WHAT THE TASK REQUIRES: Retype the material below. Keep every word exactly as it is.

DATA TO PROCESS:
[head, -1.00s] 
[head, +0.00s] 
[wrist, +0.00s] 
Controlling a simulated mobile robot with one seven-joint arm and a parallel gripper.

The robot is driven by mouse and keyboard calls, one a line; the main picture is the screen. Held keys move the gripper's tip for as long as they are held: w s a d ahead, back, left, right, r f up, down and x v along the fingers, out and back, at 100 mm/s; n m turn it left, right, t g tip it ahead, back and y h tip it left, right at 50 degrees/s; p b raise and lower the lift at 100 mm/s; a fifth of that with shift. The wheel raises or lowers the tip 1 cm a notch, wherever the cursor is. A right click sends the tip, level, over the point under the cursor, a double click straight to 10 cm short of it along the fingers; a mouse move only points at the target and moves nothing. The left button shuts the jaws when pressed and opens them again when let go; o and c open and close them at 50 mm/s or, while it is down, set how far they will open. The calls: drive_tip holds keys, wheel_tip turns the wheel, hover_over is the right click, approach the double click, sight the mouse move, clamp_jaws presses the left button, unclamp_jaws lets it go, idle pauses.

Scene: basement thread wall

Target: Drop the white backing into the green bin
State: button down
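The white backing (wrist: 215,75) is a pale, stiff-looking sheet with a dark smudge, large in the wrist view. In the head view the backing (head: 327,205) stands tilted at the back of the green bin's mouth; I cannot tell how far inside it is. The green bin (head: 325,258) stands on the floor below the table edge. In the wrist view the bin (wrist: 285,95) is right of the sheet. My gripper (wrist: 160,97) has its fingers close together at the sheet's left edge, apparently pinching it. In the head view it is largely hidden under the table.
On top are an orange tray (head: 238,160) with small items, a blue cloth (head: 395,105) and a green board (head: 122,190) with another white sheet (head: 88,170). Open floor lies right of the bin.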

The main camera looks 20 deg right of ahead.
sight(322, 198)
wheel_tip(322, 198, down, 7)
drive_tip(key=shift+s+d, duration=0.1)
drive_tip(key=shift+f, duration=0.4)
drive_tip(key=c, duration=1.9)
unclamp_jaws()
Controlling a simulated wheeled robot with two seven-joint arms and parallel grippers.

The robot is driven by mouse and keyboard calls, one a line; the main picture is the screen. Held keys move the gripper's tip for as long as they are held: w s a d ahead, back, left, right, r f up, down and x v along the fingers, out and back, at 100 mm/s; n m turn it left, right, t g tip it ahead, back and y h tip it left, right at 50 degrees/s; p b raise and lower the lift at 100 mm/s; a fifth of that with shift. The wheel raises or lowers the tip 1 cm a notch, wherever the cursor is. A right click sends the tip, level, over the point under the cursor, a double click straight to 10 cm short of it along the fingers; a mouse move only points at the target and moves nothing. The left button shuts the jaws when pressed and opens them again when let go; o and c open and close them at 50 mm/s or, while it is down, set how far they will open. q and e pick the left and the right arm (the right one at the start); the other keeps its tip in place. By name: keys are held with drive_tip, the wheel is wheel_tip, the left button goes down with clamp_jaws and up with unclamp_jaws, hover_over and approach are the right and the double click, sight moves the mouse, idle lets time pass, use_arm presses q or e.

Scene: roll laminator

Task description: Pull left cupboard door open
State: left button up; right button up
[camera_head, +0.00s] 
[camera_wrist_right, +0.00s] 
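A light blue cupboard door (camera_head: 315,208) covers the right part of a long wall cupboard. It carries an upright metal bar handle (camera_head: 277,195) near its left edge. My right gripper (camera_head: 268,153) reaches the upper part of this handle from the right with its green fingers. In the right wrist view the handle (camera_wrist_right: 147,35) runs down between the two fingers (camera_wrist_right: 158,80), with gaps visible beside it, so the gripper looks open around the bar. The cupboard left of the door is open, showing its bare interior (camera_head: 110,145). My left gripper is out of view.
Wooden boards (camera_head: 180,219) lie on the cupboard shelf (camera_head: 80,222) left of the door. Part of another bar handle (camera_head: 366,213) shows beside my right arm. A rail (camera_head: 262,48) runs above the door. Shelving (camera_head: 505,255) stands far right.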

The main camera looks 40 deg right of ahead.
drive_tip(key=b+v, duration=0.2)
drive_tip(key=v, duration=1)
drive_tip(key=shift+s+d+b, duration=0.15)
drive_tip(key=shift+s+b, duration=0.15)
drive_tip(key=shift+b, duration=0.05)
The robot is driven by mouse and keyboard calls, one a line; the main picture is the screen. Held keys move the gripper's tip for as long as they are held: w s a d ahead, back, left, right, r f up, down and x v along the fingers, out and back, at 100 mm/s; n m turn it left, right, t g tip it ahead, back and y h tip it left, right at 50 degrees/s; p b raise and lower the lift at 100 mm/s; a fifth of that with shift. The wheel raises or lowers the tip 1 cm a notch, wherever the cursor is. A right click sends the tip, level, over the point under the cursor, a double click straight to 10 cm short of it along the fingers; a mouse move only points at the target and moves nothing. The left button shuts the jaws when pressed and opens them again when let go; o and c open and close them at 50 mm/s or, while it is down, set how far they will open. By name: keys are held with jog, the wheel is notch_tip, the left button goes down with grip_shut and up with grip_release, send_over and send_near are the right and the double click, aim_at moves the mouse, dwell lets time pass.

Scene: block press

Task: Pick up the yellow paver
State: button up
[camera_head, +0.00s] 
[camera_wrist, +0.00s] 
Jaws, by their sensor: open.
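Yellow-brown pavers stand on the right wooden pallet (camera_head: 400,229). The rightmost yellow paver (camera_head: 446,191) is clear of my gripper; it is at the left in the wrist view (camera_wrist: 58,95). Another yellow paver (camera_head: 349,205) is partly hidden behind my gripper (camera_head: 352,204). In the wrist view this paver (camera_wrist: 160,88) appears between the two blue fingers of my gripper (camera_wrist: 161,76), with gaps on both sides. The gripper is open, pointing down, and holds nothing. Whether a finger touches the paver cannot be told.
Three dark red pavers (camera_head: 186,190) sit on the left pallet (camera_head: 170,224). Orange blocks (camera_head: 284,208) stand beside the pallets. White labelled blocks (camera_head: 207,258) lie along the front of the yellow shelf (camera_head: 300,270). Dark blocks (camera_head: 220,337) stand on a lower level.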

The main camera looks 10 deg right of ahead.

TASK RESULT:
[head, -1.00s] 
[head, +0.00s] 
[wrist, +0.00s] 
Controlling a simulated mobile robot with one seven-joint arm and a parallel gripper.

The robot is driven by mouse and keyboard calls, one a line; the main picture is the screen. Held keys move the gripper's tip for as long as they are held: w s a d ahead, back, left, right, r f up, down and x v along the fingers, out and back, at 100 mm/s; n m turn it left, right, t g tip it ahead, back and y h tip it left, right at 50 degrees/s; p b raise and lower the lift at 100 mm/s; a fifth of that with shift. The wheel raises or lowers the tip 1 cm a notch, wherever the cursor is. A right click sends the tip, level, over the point under the cursor, a double click straight to 10 cm short of it along the fingers; a mouse move only points at the target and moves nothing. The left button shuts the jaws when pressed and opens them again when let go; o and c open and close them at 50 mm/s or, while it is down, set how far they will open. The calls: drive_tip holds keys, wheel_tip turns the wheel, hover_over is the right click, approach the double click, sight the mouse move, clamp_jaws presses the left button, unclamp_jaws lets it go, idle pauses.

Scene: basement thread wall

Target: Drop the white backing into the green bin
State: button down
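The white backing (wrist: 215,75) is a pale, stiff-looking sheet with a dark smudge, large in the wrist view. In the head view the backing (head: 327,205) stands tilted at the back of the green bin's mouth; I cannot tell how far inside it is. The green bin (head: 325,258) stands on the floor below the table edge. In the wrist view the bin (wrist: 285,95) is right of the sheet. My gripper (wrist: 160,97) has its fingers close together at the sheet's left edge, apparently pinching it. In the head view it is largely hidden under the table.
On top are an orange tray (head: 238,160) with small items, a blue cloth (head: 395,105) and a green board (head: 122,190) with another white sheet (head: 88,170). Open floor lies right of the bin.

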The main camera looks 20 deg right of ahead.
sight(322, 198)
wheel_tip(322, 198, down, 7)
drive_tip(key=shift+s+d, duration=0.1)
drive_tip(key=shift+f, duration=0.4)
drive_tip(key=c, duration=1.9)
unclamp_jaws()
Controlling a simulated wheeled robot with two seven-joint arms and parallel grippers.

The robot is driven by mouse and keyboard calls, one a line; the main picture is the screen. Held keys move the gripper's tip for as long as they are held: w s a d ahead, back, left, right, r f up, down and x v along the fingers, out and back, at 100 mm/s; n m turn it left, right, t g tip it ahead, back and y h tip it left, right at 50 degrees/s; p b raise and lower the lift at 100 mm/s; a fifth of that with shift. The wheel raises or lowers the tip 1 cm a notch, wherever the cursor is. A right click sends the tip, level, over the point under the cursor, a double click straight to 10 cm short of it along the fingers; a mouse move only points at the target and moves nothing. The left button shuts the jaws when pressed and opens them again when let go; o and c open and close them at 50 mm/s or, while it is down, set how far they will open. q and e pick the left and the right arm (the right one at the start); the other keeps its tip in place. By name: keys are held with drive_tip, the wheel is wheel_tip, the left button goes down with clamp_jaws and up with unclamp_jaws, hover_over and approach are the right and the double click, sight moves the mouse, idle lets time pass, use_arm presses q or e.

Scene: roll laminator

Task description: Pull left cupboard door open
State: left button up; right button up
[camera_head, +0.00s] 
[camera_wrist_right, +0.00s] 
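A light blue cupboard door (camera_head: 315,208) covers the right part of a long wall cupboard. It carries an upright metal bar handle (camera_head: 277,195) near its left edge. My right gripper (camera_head: 268,153) reaches the upper part of this handle from the right with its green fingers. In the right wrist view the handle (camera_wrist_right: 147,35) runs down between the two fingers (camera_wrist_right: 158,80), with gaps visible beside it, so the gripper looks open around the bar. The cupboard left of the door is open, showing its bare interior (camera_head: 110,145). My left gripper is out of view.
Wooden boards (camera_head: 180,219) lie on the cupboard shelf (camera_head: 80,222) left of the door. Part of another bar handle (camera_head: 366,213) shows beside my right arm. A rail (camera_head: 262,48) runs above the door. Shelving (camera_head: 505,255) stands far right.

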The main camera looks 40 deg right of ahead.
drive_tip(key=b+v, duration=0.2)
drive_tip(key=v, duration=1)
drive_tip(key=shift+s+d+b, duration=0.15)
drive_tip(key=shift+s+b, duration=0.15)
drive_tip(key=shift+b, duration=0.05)
The robot is driven by mouse and keyboard calls, one a line; the main picture is the screen. Held keys move the gripper's tip for as long as they are held: w s a d ahead, back, left, right, r f up, down and x v along the fingers, out and back, at 100 mm/s; n m turn it left, right, t g tip it ahead, back and y h tip it left, right at 50 degrees/s; p b raise and lower the lift at 100 mm/s; a fifth of that with shift. The wheel raises or lowers the tip 1 cm a notch, wherever the cursor is. A right click sends the tip, level, over the point under the cursor, a double click straight to 10 cm short of it along the fingers; a mouse move only points at the target and moves nothing. The left button shuts the jaws when pressed and opens them again when let go; o and c open and close them at 50 mm/s or, while it is down, set how far they will open. By name: keys are held with jog, the wheel is notch_tip, the left button goes down with grip_shut and up with grip_release, send_over and send_near are the right and the double click, aim_at moves the mouse, dwell lets time pass.

Scene: block press

Task: Pick up the yellow paver
State: button up
[camera_head, +0.00s] 
[camera_wrist, +0.00s] 
Jaws, by their sensor: open.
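Yellow-brown pavers stand on the right wooden pallet (camera_head: 400,229). The rightmost yellow paver (camera_head: 446,191) is clear of my gripper; it is at the left in the wrist view (camera_wrist: 58,95). Another yellow paver (camera_head: 349,205) is partly hidden behind my gripper (camera_head: 352,204). In the wrist view this paver (camera_wrist: 160,88) appears between the two blue fingers of my gripper (camera_wrist: 161,76), with gaps on both sides. The gripper is open, pointing down, and holds nothing. Whether a finger touches the paver cannot be told.
Three dark red pavers (camera_head: 186,190) sit on the left pallet (camera_head: 170,224). Orange blocks (camera_head: 284,208) stand beside the pallets. White labelled blocks (camera_head: 207,258) lie along the front of the yellow shelf (camera_head: 300,270). Dark blocks (camera_head: 220,337) stand on a lower level.

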The main camera looks 10 deg right of ahead.

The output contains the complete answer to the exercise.